Charles II à table faisait orgueilleusement remarquer à Grammont que ses officiers le servaient à genoux. Ils faisaient bien, c’était là leur vraie posture. Le grand-chancelier Clarendon, un des hommes les plus honorés et des plus honnêtes de la cour, apprend à l’improviste, en plein conseil, que sa fille Anne est grosse des œuvres du duc d’York, et que ce duc, frère du roi, lui a promis mariage. Voici les paroles de ce tendre père ; il a pris soin lui-même de nous les transmettre. « Le chancelier[1] s’emporta avec une excessive colère contre la perversité de sa fille et dit avec toute la véhémence imaginable qu’aussitôt qu’il serait chez lui, il la mettrait à la porte comme une prostituée, lui déclarant qu’elle eût à se pourvoir comme elle pourrait, et qu’il ne la reverrait jamais. » Remarquez que ce grand homme avait reçu la nouvelle par surprise chez le roi, et qu’il trouvait du premier coup ces accens généreux et paternels. « Il ajouta qu’il aimerait beaucoup mieux que sa fille fût la catin du duc que de la voir sa femme. » N’est-ce pas héroïque ? Mais laissons-le parler.
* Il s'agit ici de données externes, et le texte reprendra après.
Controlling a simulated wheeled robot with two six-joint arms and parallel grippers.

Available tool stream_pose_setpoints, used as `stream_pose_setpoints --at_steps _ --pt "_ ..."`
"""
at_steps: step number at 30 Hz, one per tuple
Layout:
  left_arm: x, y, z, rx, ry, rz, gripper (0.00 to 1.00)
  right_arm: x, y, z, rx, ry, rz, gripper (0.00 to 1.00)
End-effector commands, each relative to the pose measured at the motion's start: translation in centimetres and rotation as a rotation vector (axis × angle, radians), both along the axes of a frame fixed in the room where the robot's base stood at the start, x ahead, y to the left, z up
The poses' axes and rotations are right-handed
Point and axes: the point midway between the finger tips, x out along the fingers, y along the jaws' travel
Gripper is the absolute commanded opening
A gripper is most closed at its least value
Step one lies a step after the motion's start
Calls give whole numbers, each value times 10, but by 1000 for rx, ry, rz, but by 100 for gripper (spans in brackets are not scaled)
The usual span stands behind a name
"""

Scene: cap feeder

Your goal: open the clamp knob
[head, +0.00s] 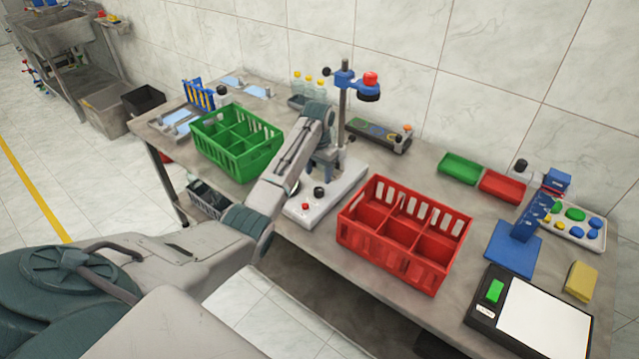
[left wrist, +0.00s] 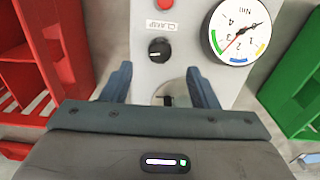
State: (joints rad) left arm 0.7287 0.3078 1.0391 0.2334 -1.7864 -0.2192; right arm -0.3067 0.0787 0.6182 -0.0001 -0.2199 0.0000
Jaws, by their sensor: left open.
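The clamp knob (left wrist: 159,50) is a round black knob with a small pale mark, on a light grey panel beside an upside-down CLAMP label (left wrist: 161,26). In the head view the black knob (head: 319,192) stands on the white base of the feeder (head: 330,208). My left gripper (left wrist: 160,84) is open and empty; in the wrist view its two blue-grey fingers point toward the panel, with the knob beyond and between them, apart from both. In the head view my left gripper (head: 323,165) is above the base, partly hidden by its arm. My right gripper is not visible.
The feeder's post (head: 343,110) rises behind my gripper. A green crate (head: 238,140) stands left and a red crate (head: 405,235) right of the feeder.

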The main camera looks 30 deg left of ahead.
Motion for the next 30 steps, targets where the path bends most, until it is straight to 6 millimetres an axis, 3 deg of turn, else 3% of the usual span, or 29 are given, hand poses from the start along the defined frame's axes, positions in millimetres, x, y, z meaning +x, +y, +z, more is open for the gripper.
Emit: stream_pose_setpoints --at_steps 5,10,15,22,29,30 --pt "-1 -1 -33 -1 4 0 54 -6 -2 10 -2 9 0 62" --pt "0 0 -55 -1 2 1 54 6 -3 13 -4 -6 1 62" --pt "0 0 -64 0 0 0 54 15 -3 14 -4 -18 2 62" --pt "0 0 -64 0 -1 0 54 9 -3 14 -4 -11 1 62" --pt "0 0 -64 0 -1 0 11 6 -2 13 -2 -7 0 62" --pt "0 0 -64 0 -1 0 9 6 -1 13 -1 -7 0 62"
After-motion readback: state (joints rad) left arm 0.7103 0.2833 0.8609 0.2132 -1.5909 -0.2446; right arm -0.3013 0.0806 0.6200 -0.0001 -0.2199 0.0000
Un cœur si noblement monarchique peut seul se surpasser lui-même. « Il était prêt à donner un avis positif, et il espérait que leurs seigneuries se joindraient à lui pour que le roi fît à l’instant envoyer la femme à la Tour, où elle serait jetée dans un cachot, sous une garde si stricte que nulle personne vivante ne pût être admise auprès d’elle, qu’aussitôt après on présenterait un acte au parlement pour lui faire couper la tête, que non-seulement il y donnerait son consentement, mais qu’il serait le premier à le proposer. »

  1. Mémoires de Clarendon, t. II, p. 65.